8. Jose Iglesias, INF
The Red Sox have options in the middle infield if they want to spend money this winter, between second basemen Javier Baez and Marcus Semien (whom they showed interest in last winter) and shortstops Carlos Correa, Trevor Story, and Corey Seager (if they want to move Xander Bogaerts to a new position).
But if they decide to go the budget route again, they could do worse than Iglesias, who took to second base down the stretch while serving as de facto head cheerleader during the playoffs. Iglesias turns 32 in January and rediscovered his defensive mojo in Boston.
9. Martin Perez, SP/RP
The end of the playoffs revealed Perez's limitations, as the Astros hammered him for five runs (plus another three inherited runners) over his final two appearances.

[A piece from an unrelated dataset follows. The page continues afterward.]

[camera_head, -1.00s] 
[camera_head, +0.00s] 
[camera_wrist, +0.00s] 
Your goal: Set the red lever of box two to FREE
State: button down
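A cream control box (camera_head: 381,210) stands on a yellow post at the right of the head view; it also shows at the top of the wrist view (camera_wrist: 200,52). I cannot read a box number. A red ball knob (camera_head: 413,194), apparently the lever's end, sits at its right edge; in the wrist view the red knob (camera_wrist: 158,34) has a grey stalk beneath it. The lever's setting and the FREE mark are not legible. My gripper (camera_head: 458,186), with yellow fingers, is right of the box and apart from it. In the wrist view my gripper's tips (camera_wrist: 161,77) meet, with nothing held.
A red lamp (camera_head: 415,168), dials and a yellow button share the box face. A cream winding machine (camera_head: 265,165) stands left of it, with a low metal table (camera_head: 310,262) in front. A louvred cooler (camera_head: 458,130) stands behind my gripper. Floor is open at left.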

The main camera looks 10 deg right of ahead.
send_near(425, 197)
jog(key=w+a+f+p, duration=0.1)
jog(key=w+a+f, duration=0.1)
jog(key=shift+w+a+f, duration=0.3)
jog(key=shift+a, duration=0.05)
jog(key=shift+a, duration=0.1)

He served a purpose when the Red Sox had no pitching in 2020, and he provided some nice moments this season, but the rebuild has reached the point where upgrading rotation depth options represents another step forward, and that means moving on from Perez or inviting him to camp as the 15th man on the staff.
10. Travis Shaw, 1B
Speaking of areas to upgrade, Alex Cora's first bat off the bench probably shouldn't be a guy who's hitting .194 over the previous three seasons.
Shaw delivered unexpectedly down the stretch after being picked up off waivers from the Brewers, blasting three homers and driving in 11. The Red Sox can and will do better, because Shaw is not a piece of the future.
11. Danny Santana, OF
Speaking of which, Cora loved Santana's speed and experience, but let's face it -- the eight-year veteran has had exactly one good season since 2015, and it's when he came out of nowhere to blast 28 homers for the 2019 Rangers.
Otherwise, his 2021 in Boston paints a more accurate picture. He hit just .181 before striking out in his only three postseason at-bats. Prospect Jarren Duran makes Santana expendable, but the reality is the switch-hitter shouldn't return regardless of who's in the pipeline.